Is America going to be like UT, stuck with Mack Brown, who keeps on losing to OU—or like the Astros, who switched leaders and won? We need someone who is not wedded to bankrupt ideologies and failed policies. That’s Kerry. He showed in the debate that he’s willing to walk through the complex issues of reconciling personal morality with public policy; how he could think abortion is wrong but not believe it should be against the law. I understand that, and I think most Americans do too. I trust Kerry to preserve our freedoms, to protect my environment, my food supply, my water, my kids’ education, and my safety. And I trust him to be competent in commanding the patriotism and sacrifice of young Americans like my son David who are fighting so bravely now in Iraq. I no longer trust George Bush to do any of this.

TO: Bill
FROM: Paul
October 10, 1:13 a.m.

Were we watching the same debate? I thought Bush killed Kerry last night. He was the alpha male, and he forced Kerry into being the very thing he said he wasn’t: wishy-washy. Especially on that question about using federal tax dollars for abortion. Kerry’s answer was all nuance, no message, talking about complexity and his personal views instead of about the issue. Debates are not about nuances; they’re about messages. Kerry had none. Even on the issues where I disagree with Bush, such as stem cell research, he gave the better, more heartfelt answer, about the need to balance ethics and science. When Bush called him a liberal, Kerry whined about labels. Bush confronted him and Kerry didn’t stand up for what he believed. To be honest, I was beginning to doubt Bush’s ability to lead the country myself after that first debate. I wondered whether he was in over his head, but tonight he seemed like the president, and Kerry seemed like he was a minor leaguer. If I can be allowed to mix my metaphors: This may be game, set, and match.

TO: Paul
FROM: Bill
October 13, 3:44 p.m.

Actually, Kerry is like the Astros. You think he’s on a losing streak and he keeps coming back. Bush can’t defend his own record, so he attacks Kerry’s. Bush labels Kerry a flip-flopper, but he himself has flip-flopped repeatedly. Remember how he was going to keep the social security surplus in a “lockbox” and never touch it? It’s gone. He flip-flopped on his vow not to use troops for nation-building. He flip-flopped on No Child Left Behind by not funding it. He was right on those issues the first time. The only two things he has truly been consistent on are tax cuts and Iraq, and they are his two biggest disasters.

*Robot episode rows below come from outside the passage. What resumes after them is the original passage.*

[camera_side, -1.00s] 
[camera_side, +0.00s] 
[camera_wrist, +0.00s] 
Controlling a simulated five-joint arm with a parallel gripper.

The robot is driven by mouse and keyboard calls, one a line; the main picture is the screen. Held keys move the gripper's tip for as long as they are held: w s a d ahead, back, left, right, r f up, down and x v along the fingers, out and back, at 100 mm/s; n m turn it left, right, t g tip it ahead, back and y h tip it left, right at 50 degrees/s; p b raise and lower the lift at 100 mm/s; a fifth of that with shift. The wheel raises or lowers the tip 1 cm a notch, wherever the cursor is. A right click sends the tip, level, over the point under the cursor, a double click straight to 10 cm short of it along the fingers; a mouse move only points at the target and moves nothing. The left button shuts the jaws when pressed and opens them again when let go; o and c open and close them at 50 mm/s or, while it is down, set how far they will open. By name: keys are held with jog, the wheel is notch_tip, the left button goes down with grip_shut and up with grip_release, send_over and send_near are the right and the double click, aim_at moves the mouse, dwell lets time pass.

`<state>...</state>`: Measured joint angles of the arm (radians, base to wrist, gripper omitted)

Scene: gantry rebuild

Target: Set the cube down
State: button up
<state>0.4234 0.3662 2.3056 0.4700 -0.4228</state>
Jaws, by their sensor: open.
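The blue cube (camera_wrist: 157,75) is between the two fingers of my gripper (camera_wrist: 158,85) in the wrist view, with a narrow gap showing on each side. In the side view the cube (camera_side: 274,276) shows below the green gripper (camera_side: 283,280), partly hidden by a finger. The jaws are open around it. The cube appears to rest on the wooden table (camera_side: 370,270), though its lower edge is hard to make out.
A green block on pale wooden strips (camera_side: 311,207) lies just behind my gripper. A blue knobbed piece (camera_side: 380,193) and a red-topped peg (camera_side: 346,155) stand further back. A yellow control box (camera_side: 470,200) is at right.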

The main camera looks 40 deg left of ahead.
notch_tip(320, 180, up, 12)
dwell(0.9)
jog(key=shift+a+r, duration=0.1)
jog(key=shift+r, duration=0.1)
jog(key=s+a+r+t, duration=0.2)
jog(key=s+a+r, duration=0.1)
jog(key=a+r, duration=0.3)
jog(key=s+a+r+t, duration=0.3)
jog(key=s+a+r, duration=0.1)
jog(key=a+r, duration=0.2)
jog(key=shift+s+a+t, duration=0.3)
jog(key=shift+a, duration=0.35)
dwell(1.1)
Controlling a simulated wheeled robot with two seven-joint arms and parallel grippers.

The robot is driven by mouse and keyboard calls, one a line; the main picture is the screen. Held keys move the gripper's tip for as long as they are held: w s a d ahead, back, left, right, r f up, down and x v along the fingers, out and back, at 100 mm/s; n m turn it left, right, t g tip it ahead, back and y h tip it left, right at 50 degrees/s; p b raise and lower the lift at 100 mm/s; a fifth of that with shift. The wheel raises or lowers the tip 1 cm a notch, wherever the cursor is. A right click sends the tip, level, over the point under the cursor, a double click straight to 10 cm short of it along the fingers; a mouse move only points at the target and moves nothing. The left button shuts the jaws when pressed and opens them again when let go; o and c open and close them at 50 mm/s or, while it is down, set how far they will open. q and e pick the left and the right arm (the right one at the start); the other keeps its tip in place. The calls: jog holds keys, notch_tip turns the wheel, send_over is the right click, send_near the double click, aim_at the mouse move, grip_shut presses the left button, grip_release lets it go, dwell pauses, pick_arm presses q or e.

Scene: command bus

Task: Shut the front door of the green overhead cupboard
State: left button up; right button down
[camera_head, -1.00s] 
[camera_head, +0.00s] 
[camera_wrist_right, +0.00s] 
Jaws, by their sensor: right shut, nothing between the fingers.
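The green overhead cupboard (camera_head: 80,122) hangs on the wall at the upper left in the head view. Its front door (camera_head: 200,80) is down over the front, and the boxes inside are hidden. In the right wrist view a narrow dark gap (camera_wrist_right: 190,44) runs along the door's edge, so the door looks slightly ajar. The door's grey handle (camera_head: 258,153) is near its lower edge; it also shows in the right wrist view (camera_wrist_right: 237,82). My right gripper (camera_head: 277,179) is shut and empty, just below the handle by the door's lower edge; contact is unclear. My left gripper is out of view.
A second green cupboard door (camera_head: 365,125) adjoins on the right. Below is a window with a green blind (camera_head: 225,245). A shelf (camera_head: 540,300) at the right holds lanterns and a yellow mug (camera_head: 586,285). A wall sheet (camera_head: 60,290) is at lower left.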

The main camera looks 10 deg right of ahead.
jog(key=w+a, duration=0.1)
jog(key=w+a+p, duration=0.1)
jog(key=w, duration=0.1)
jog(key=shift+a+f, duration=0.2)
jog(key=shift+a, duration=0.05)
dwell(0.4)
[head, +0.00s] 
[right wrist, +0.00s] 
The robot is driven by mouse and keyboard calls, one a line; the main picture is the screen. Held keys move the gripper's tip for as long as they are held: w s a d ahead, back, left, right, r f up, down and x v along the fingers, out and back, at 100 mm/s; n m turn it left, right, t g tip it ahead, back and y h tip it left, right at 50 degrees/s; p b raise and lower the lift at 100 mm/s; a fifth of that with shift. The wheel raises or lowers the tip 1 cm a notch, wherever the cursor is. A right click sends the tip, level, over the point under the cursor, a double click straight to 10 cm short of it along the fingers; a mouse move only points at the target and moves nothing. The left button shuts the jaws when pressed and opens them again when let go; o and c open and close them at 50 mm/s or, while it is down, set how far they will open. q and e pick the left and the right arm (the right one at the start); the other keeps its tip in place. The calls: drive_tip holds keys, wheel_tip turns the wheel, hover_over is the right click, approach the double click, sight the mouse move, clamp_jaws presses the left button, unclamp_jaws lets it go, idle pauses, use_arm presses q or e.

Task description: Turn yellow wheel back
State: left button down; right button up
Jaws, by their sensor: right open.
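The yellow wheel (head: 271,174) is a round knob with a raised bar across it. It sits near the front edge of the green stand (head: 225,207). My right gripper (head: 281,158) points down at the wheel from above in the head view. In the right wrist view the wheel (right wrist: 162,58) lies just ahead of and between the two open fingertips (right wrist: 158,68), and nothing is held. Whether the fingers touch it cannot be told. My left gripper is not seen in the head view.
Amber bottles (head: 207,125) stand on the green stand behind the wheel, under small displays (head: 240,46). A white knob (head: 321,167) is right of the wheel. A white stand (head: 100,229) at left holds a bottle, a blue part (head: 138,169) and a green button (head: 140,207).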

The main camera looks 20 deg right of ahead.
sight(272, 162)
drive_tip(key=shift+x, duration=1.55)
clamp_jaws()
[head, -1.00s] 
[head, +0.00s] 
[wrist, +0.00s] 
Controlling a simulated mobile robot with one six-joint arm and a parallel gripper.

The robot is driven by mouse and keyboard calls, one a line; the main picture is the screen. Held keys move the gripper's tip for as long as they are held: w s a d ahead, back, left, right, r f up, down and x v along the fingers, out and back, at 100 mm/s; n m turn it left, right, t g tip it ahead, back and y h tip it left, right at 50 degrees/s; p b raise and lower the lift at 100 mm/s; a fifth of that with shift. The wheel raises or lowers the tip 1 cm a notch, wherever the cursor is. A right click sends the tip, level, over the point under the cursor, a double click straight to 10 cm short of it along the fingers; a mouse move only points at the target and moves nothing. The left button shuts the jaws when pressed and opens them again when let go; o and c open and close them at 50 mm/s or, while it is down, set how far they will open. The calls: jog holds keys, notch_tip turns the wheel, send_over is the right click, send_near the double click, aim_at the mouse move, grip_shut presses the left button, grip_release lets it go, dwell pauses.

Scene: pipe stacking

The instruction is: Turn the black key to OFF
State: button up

Tonight Kerry should hammer him on jobs and tax cuts for the rich. He shouldn’t let Bush get away with the hoax that those tax cuts are to help small businesses. And Kerry should pound Bush on energy. We are paying billions more at the gas pump, pouring money into the hands of the Saudis and the very religious schools that breed terrorists. But the big question is, will we even be watching the debate? Go Astros!!

TO: Bill
FROM: Paul
October 14, 7:00 a.m.

I thought Bush did well in the third debate, but Kerry did better; Bush pitched his answers to his base, but Kerry pitched his answers to swing voters. Advantage Kerry—but the built-in Republican edge in the electoral college and brother Jeb may yet see him through to a second term. I found myself feeling a little melancholy afterward. I hope you, and the country, saw tonight that George Bush is a good man. His answers to the closing questions about faith, about being married to a strong woman, about immigration, about assault weapons, about how a “uniter” became a “divider” were totally genuine. For a few minutes the country saw the man I knew as governor of Texas. His answers were fluent and unrehearsed and smart, and he could reach through that TV screen and touch people. Where has that person been for the past four years, and why did his handlers keep him so isolated and controlled? I actually felt sorry for Bush tonight when he lamented, “Washington is a tough town.” It wasn’t the Democrats who wouldn’t let him be a uniter; it was Dick Cheney and Tom DeLay and the GOP strategists who scorn compromise and bipartisanship. If Bush loses, it will be the ideological zeal of the Republican party that did him in. So sad.

TO: Paul
FROM: Bill
October 14, 9:04 a.m.

You like George Bush. So do I. But the issue is not whether he is a good man but what he has done as president. In 2001, when President Bush reached out to Democrats on education and then, after 9/11, when he eloquently brought the country together, I thought the man I knew as Texas governor was in the White House. But that man is long gone. The man who most resembled that George Bush last night was John Kerry. So I feel sad too. But George Bush is not some helpless victim; he is the most powerful individual on the planet. If he wanted to do something about assault weapons, he could. If he wanted to help Americans who are not in the top income bracket, he could. If he wanted to build bridges and allies, he could. Kerry would. Bush won’t, because he himself decided to abandon his own legacy and champion the extremist ideas of the far right. The moderate Republicans in his Cabinet have been purged. Colin Powell is clearly on his way out. For the sake of our country’s future—its safety, its environment, its education, its Social Security, its economy, its standing in the world, and its very bedrock traditions—we can’t afford four more years of this kind of leadership. We need a change.